Monday 6 December 2010

December 6th

This has been a peaceful day, with a visit to the shops and the barber for Bill who was looking more and more like a hairy mammoth, lunch with a friend of Mary Carolyn, and a walk to explore the area.  After having spent two and a half days in Virginia now, we feel well qualified to pontificate about the state.  Until now, my previous experience of the US was a brief trip to New York State, and within that to Cornell University.  I flew in to Philadelphia in one of those air journeys from hell, where I had been delayed, delayed again and lost all my luggage.  Everyone I met seemed to be unhelpful, aggressive and unpleasant.  I left wondering how the US got a reputation for good service.  But I have now found out.  The people here are soft spoken, gentle, helpful and pleasant, be this in shops, in traffic or even people you bang into in the street.  They greet you warmly ‘Hallo – how are you?’ as you brush past them .  ‘Can I help you?’ when I sneezed loudly in a car park.  ‘I’m so sorry to keep you waiting’ said the shop assistant to the customer behind me as I was being served in a big, glittery department store, and the customer replied ‘Don’t you worry –you  just take your time’.  Not what you generally experience while Christmas shopping in Sauchiehall Street.  They speak quite slowly and quietly, and smile at you with such sincerity that you feel you’ve known them for ages.  And when they say ‘You all have a nice evening then’ you feel they really mean it.  Mary Carolyn tells me that this is because this is Virginia, and it is one of the Southern States, and that’s ‘just how folks are here’.  New York State, she tells me is ‘different’.  The barber who cut Bill’s hair and beard told him he had been born here, and didn’t have any desire to leave.  ‘Charlottesville kinda gets hold of you’ he said, and you could believe how this might be true.
MC's flat is top one
The scheme in which Mary Carolyn’s flat is to be found is comprised of cream clapboard buildings, with large trees in every possible space.  Her flat, which is very comfortable, is what we might call a ‘cottage flat’ at home, although it has no garden.  The outside door leads straight onto stairs, and these emerge right into a large living room, off which all the other rooms open, as well as a balcony accessed through a patio door.  No hall as we would expect at home.  I wonder why our architects are so fixed on the idea of halls – they are in some ways a waste of space.
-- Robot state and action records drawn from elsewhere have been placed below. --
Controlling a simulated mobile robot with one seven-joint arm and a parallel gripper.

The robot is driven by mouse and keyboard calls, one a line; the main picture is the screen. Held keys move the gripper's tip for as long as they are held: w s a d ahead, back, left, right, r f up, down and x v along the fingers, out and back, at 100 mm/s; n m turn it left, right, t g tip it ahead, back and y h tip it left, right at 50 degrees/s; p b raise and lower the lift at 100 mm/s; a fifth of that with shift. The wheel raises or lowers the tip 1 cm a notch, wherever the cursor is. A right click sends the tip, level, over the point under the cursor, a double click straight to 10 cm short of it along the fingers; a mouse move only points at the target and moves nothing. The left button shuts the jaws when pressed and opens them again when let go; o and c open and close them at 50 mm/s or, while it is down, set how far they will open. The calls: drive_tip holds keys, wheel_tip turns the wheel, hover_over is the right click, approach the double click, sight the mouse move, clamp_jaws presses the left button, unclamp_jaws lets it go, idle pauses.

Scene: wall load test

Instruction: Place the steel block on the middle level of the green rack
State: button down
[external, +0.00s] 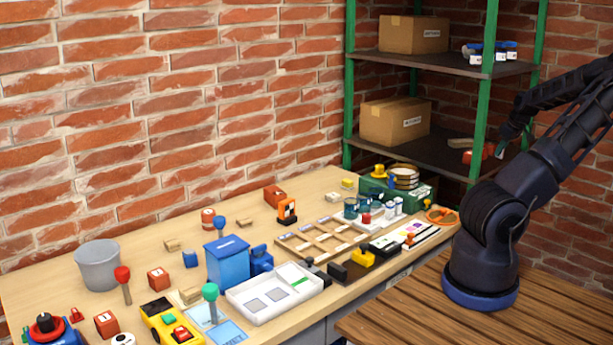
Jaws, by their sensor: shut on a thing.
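The green rack (482,125) stands at the back right against the brick wall, with green posts and dark shelves. Its middle level (440,150) carries a cardboard box (395,121) at the left and a few small items at the right. My gripper (502,143) is at the rack's right side, at about the height of this level. It is shut on a small grey piece (499,152) that looks like the steel block, mostly hidden by the fingers. I cannot tell whether the block touches the shelf.
A red item (470,156) and a tan wooden piece (461,143) lie on the shelf near my gripper. The upper shelf (440,66) holds another cardboard box (413,35) and a blue-and-white item (489,51). The workbench (75,305) is crowded with toys, trays and a grey bucket (98,265).

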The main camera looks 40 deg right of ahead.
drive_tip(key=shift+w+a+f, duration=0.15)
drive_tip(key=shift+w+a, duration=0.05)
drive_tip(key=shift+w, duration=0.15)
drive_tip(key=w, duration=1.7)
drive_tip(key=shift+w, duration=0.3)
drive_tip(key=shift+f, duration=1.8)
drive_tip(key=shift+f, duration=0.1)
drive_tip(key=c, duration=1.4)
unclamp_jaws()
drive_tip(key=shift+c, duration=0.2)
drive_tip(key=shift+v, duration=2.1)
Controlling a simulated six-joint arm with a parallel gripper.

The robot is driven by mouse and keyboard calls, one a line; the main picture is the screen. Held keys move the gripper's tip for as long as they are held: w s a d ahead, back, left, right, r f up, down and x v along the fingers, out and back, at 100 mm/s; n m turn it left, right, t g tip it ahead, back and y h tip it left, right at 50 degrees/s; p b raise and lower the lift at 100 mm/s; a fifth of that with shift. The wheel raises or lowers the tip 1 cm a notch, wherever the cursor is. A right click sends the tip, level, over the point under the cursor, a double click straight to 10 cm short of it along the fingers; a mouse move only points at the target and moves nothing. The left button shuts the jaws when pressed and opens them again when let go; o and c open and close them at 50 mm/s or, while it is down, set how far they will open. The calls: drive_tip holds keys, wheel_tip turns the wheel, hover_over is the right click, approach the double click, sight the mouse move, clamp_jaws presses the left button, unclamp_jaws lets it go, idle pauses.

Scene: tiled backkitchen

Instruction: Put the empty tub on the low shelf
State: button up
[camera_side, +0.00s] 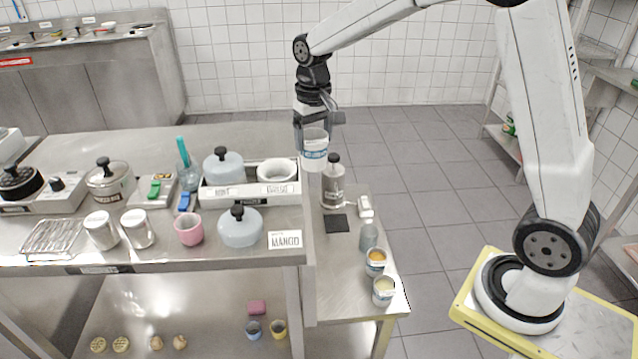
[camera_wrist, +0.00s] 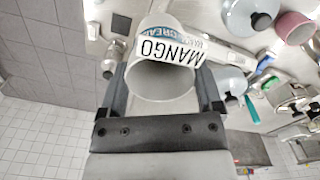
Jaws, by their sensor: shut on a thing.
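My gripper (camera_side: 318,118) is shut on a pale tub (camera_side: 314,155) with a blue-and-white label, held in the air over the gap between the counter and the lower side table. In the wrist view the tub (camera_wrist: 160,84) sits between both fingers, its open mouth facing the camera; the inside looks plain and empty. The word MANGO shows across its upper part there; I cannot tell whether this is its label or the card. The low shelf (camera_side: 200,310) runs beneath the steel counter, below and left of my gripper.
The counter edge carries a MANGO card (camera_side: 285,240), a blue lidded pot (camera_side: 239,228) and a pink cup (camera_side: 188,229). Filled tubs (camera_side: 383,291) stand on the side table. The low shelf holds a blue cup (camera_side: 254,330) and yellow cup (camera_side: 279,328).

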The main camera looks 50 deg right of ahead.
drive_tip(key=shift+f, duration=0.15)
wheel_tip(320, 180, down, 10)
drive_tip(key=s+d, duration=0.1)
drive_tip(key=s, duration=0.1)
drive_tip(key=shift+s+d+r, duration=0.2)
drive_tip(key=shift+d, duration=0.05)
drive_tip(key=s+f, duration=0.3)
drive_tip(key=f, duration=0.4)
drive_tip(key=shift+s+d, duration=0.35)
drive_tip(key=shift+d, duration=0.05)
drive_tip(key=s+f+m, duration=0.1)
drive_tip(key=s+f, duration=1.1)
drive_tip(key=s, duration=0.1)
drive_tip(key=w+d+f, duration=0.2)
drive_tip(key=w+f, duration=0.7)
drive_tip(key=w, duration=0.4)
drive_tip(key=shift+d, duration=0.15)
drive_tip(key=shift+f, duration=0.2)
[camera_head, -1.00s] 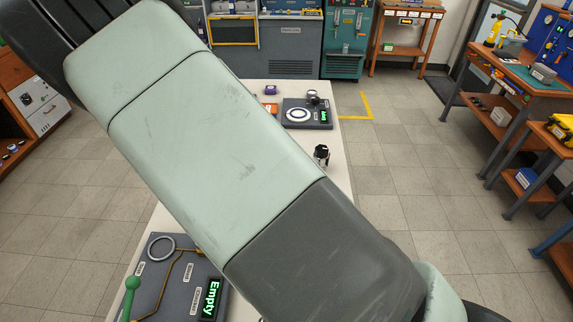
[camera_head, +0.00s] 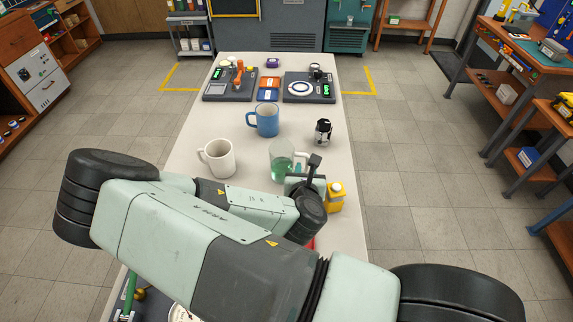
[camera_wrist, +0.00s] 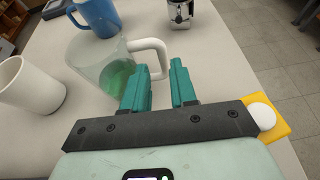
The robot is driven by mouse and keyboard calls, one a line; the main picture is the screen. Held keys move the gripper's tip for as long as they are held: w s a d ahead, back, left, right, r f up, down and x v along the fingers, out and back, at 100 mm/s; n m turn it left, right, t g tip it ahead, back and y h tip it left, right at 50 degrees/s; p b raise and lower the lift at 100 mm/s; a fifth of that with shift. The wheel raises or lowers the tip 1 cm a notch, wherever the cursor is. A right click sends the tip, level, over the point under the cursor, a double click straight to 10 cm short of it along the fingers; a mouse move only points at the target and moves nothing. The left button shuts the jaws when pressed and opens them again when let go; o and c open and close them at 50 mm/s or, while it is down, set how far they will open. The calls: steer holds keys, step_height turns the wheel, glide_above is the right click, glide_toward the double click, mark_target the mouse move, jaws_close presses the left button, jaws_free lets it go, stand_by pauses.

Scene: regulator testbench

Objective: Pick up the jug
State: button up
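The jug (camera_head: 280,166) is clear with green liquid inside and stands upright on the white table. In the wrist view the jug (camera_wrist: 102,70) is just ahead and left of my gripper, with its pale handle (camera_wrist: 150,44) toward me. My gripper (camera_wrist: 160,66) is open, its two teal fingers apart. The outer bar of the handle is at the gap between the fingertips; I cannot tell whether they touch it. In the head view my gripper (camera_head: 308,168) is close to the jug's right side, partly hidden by my wrist.
A white mug (camera_head: 217,158) stands left of the jug and a blue mug (camera_head: 266,120) behind it. A black-and-silver item (camera_head: 323,132) is at the back right. A yellow item (camera_head: 336,197) with a white cap is right of my gripper. Devices sit at the table's far end.

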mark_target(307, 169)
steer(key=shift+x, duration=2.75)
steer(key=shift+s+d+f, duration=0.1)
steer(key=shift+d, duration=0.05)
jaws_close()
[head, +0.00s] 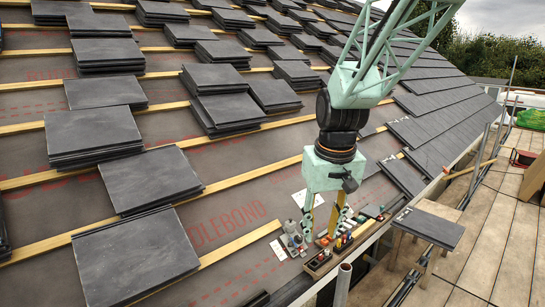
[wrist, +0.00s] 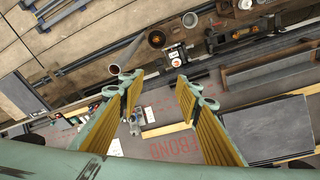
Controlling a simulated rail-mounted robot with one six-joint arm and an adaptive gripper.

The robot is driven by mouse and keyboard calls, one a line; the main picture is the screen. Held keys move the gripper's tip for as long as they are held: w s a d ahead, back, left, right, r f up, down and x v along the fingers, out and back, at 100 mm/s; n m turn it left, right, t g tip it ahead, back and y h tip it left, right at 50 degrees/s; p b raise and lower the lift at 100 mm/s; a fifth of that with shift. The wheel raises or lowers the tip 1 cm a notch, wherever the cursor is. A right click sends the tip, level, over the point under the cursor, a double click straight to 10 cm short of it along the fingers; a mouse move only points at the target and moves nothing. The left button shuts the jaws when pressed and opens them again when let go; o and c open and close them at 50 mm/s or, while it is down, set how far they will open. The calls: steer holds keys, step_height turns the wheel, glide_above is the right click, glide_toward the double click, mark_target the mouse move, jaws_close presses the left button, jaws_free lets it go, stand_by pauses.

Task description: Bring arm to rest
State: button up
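My arm comes down from the top of the head view, with a pale green lattice link and a dark joint above the gripper. My gripper (head: 321,236) points down over the lower part of the roof, beside a group of small tools and parts. In the wrist view my gripper (wrist: 161,80) shows two yellow-padded fingers set apart, with nothing between them. The head view does not clearly show how high the fingertips are above the roof.
Slate stacks (head: 225,108) lie across the battens (head: 245,242) at left. A tool tray (head: 345,250) sits just below the gripper. Laid slates (head: 440,110) cover the right slope. A slate rests on a trestle (head: 432,226) by the eaves, beside a plank scaffold deck (head: 500,225).

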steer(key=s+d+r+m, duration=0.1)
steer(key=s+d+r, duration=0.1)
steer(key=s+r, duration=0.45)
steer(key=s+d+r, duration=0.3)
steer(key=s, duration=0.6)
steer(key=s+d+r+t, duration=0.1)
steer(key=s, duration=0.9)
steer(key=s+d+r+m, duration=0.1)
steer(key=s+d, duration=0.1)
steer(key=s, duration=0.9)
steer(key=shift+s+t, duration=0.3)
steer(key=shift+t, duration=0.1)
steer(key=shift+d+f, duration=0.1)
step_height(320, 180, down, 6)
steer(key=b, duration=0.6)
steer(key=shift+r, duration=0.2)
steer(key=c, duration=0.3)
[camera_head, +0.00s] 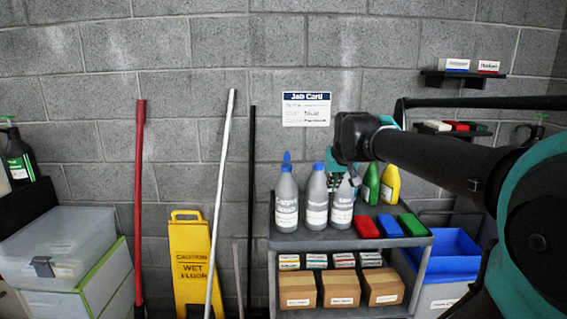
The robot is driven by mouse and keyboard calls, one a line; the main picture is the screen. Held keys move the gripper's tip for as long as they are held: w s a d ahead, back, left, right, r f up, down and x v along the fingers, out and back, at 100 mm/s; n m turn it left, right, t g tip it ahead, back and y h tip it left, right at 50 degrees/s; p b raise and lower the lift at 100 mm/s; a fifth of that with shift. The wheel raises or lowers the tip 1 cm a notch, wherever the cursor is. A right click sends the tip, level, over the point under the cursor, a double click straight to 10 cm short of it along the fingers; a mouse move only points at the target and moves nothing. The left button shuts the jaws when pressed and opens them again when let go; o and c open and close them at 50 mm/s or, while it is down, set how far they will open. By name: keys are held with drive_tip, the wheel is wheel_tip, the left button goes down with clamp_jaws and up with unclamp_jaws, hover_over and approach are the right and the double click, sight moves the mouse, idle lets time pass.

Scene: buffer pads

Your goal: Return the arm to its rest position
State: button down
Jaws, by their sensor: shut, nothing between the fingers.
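My arm reaches in from the right edge, dark with teal joints, and runs left across the picture above the cart. A red pad (366,228), a blue pad (389,226) and a green pad (412,225) lie side by side on the cart's top (345,243), below and right of my gripper.
Wall shelves with pads (456,126) are behind my arm. A blue bin (452,250) stands right of the cart. Poles and a yellow sign (192,265) stand left.

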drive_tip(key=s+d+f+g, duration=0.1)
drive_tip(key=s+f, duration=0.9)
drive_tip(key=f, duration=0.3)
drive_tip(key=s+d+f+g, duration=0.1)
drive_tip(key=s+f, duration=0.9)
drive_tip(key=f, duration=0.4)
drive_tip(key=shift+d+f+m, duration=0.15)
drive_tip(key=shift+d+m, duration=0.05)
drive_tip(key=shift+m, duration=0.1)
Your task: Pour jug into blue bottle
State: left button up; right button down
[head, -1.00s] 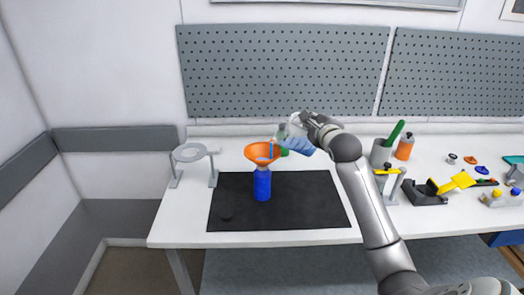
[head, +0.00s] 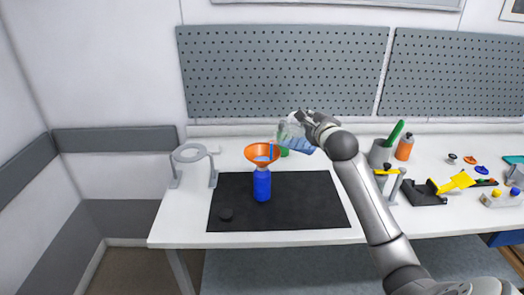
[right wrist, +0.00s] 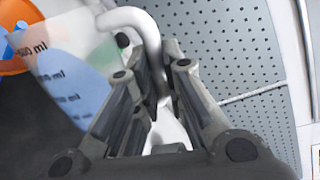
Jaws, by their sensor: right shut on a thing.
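The blue bottle (head: 262,186) stands upright on the black mat (head: 310,207), with an orange funnel (head: 262,153) in its mouth. The clear jug (head: 293,135) is tilted to the left beside and above the funnel, with blue liquid inside. A blue stream runs from its lip into the funnel. My right gripper (head: 312,121) is shut on the jug's handle. In the right wrist view its fingers (right wrist: 150,120) close around the white handle (right wrist: 150,45), and the jug's ml marks show through its wall (right wrist: 75,70). My left gripper is not in view.
A grey ring stand (head: 194,153) is at the left of the table. A green thing behind the funnel is mostly hidden. A grey cup (head: 381,153), an orange bottle (head: 404,147) and a yellow-black tool (head: 440,188) stand at right.

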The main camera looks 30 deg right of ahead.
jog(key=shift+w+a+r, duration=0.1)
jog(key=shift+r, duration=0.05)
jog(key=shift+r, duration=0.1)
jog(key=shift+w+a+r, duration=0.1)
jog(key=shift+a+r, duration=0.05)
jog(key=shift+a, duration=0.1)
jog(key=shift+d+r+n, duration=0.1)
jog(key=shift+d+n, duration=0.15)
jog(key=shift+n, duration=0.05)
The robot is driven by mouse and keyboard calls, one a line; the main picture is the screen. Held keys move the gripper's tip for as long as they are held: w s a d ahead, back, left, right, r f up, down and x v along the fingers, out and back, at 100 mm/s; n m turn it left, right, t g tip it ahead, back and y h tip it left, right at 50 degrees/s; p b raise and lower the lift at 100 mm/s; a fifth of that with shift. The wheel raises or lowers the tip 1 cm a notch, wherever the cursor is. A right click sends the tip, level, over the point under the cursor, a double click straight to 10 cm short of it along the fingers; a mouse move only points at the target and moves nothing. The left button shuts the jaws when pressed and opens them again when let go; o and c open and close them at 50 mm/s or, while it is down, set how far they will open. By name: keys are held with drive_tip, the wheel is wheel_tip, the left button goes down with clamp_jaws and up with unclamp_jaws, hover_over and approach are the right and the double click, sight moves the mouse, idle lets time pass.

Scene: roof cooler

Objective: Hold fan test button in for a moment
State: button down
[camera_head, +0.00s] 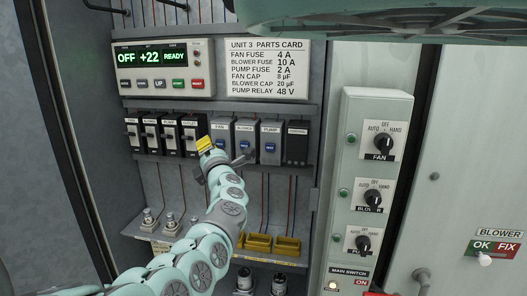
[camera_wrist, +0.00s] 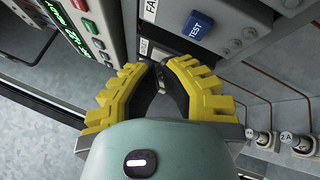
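The fan module (camera_head: 221,130) is a grey block on the middle rail of the cabinet, with a blue button low on its front. In the wrist view the blue test button (camera_wrist: 197,25), lettered TEST, is at the top, right of centre. My gripper (camera_head: 205,146) is in front of the rail, just left of the fan button.
Black breakers (camera_head: 168,133) sit left of the fan module. Blower (camera_head: 245,139) and pump modules (camera_head: 271,141) with blue buttons sit to its right. A display panel (camera_head: 160,68) and parts card (camera_head: 267,70) are above. A switch column (camera_head: 350,120) stands at right.

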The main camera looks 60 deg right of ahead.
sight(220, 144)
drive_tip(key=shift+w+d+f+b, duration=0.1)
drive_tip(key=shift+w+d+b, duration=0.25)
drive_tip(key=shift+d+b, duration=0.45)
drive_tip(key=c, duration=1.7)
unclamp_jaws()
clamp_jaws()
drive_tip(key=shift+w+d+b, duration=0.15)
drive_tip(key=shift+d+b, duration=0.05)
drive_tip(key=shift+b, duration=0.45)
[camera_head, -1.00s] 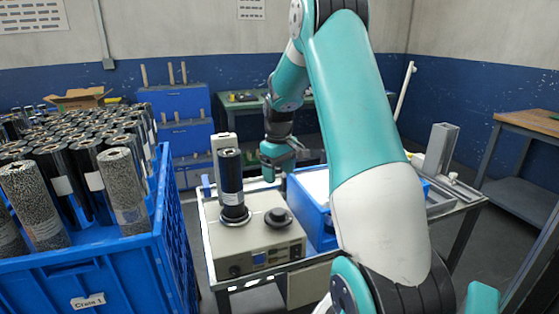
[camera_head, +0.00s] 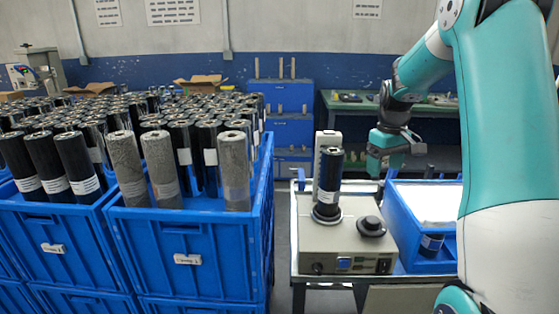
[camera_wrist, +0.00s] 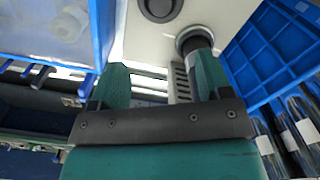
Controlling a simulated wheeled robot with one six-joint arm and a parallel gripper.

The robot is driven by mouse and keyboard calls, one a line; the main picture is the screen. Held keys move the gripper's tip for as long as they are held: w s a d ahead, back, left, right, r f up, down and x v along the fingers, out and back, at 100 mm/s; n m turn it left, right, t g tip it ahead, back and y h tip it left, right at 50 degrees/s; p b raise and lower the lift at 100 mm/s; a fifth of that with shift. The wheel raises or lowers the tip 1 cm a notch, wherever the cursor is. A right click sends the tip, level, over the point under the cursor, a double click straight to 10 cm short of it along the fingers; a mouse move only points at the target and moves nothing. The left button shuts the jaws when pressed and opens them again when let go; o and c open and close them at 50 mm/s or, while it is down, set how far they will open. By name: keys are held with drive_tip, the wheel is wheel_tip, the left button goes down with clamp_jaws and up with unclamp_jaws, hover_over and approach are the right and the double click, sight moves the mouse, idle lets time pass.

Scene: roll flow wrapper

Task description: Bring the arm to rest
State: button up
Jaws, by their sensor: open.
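My arm reaches in from the right of the head view, in teal and white. My gripper (camera_head: 377,165) hangs above the back edge of the machine cart, to the right of the upright black roll (camera_head: 329,177). In the wrist view its two teal fingers (camera_wrist: 158,85) are apart with nothing between them. The roll stands on the beige machine (camera_head: 350,238), apart from the gripper in the head view. A round dark knob (camera_head: 371,226) sits on the machine's top at the right.
Blue crates (camera_head: 186,262) full of upright rolls stand at the left. A blue bin (camera_head: 408,238) with a white sheet and a dark roll (camera_head: 431,245) is right of the machine. A green workbench (camera_head: 350,105) and blue drawers (camera_head: 284,110) are behind. A floor gap separates crates and cart.

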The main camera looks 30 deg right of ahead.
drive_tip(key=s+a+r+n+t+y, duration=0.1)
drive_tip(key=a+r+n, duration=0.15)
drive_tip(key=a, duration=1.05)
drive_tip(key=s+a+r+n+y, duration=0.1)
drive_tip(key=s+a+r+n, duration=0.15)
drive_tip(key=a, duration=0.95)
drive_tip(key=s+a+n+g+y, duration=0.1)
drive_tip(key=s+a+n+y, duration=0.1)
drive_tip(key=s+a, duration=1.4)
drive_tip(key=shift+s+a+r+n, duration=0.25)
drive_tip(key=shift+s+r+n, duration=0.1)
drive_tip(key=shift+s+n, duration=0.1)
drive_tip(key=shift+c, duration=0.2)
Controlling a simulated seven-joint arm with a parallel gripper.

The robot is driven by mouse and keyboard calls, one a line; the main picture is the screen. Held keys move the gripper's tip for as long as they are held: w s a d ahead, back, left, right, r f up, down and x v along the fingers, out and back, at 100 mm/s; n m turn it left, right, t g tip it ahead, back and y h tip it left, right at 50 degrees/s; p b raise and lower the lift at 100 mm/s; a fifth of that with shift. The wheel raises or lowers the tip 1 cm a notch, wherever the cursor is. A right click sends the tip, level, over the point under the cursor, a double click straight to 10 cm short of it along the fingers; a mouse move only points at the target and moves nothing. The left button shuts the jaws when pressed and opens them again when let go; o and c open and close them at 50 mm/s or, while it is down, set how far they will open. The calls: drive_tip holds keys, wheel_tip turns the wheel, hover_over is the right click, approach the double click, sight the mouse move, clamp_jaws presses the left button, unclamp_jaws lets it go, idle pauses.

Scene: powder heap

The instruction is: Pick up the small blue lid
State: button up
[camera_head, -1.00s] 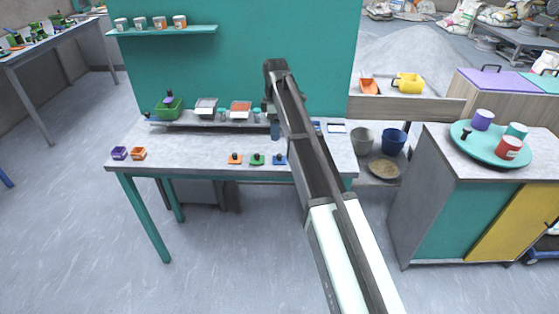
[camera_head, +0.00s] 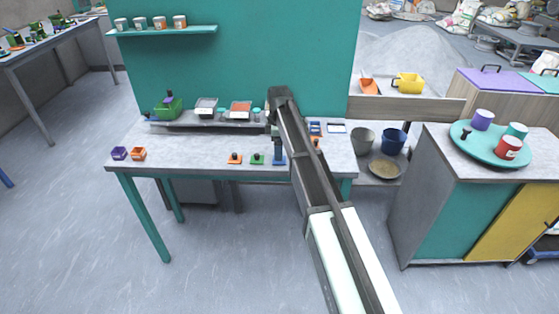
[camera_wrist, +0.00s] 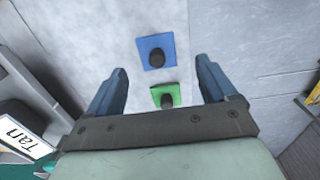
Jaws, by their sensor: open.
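The small blue lid (camera_wrist: 145,46) is a flat blue square with a dark round knob. It lies on the grey table in the wrist view, ahead of and between my fingertips. My gripper (camera_wrist: 160,70) is open and empty, with one blue-grey finger on each side.
A green lid (camera_wrist: 174,90) lies close beside the blue one, nearer my palm. An orange lid (camera_head: 235,159) lies farther left. A low shelf (camera_head: 190,127) with containers runs along the back. The table is clear left of the lids, up to two small boxes (camera_head: 129,154).

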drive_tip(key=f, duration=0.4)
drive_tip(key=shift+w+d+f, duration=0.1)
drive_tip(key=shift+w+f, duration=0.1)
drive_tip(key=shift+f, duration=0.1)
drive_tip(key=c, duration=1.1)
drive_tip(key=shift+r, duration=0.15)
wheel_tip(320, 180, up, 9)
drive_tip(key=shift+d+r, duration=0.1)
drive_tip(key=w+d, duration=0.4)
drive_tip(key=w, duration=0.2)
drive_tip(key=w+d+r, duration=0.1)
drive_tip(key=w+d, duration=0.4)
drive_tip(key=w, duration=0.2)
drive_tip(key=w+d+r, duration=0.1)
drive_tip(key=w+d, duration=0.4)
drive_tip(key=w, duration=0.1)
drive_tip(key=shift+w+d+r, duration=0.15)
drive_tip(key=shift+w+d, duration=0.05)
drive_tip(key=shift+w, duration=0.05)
This afternoon, Bill and I bravely went out a walk on our own, and succeeded in not getting lost.  We walked along the side of the highway, while large boxy yellow school buses and immense square-nosed lorries roared past.  Fascinated by the row of little coloured boxes from which locals can buy newspapers and other such things.   Ended up in a shopping mall which succeeded in sucking money out of our pockets most effectively, but pleasantly, and had a couple of lovely smoothies before returning to the house for a lazy evening.  



Darth demonstrates an icicle light sabre

However, news from across the pond was concerning. Heavy snow has caused poor old Glasgow to grind to a chaotic halt.  Douglas was forced to walk one and a half hours through the snow to get home, then had to borrow a 4*4 to get Ben home from nursery, meanwhile Dawn was catering for a selection of kids whose parents were stranded elsewhere; Calum had to struggle back to Rutherglen; Ryall was unable to get to school at all and was compelled to decorate the Christmas tree instead – what a sacrifice!   

But everyone seems to be pulling together again, and all are safe and warm and no doubt asleep in bed now.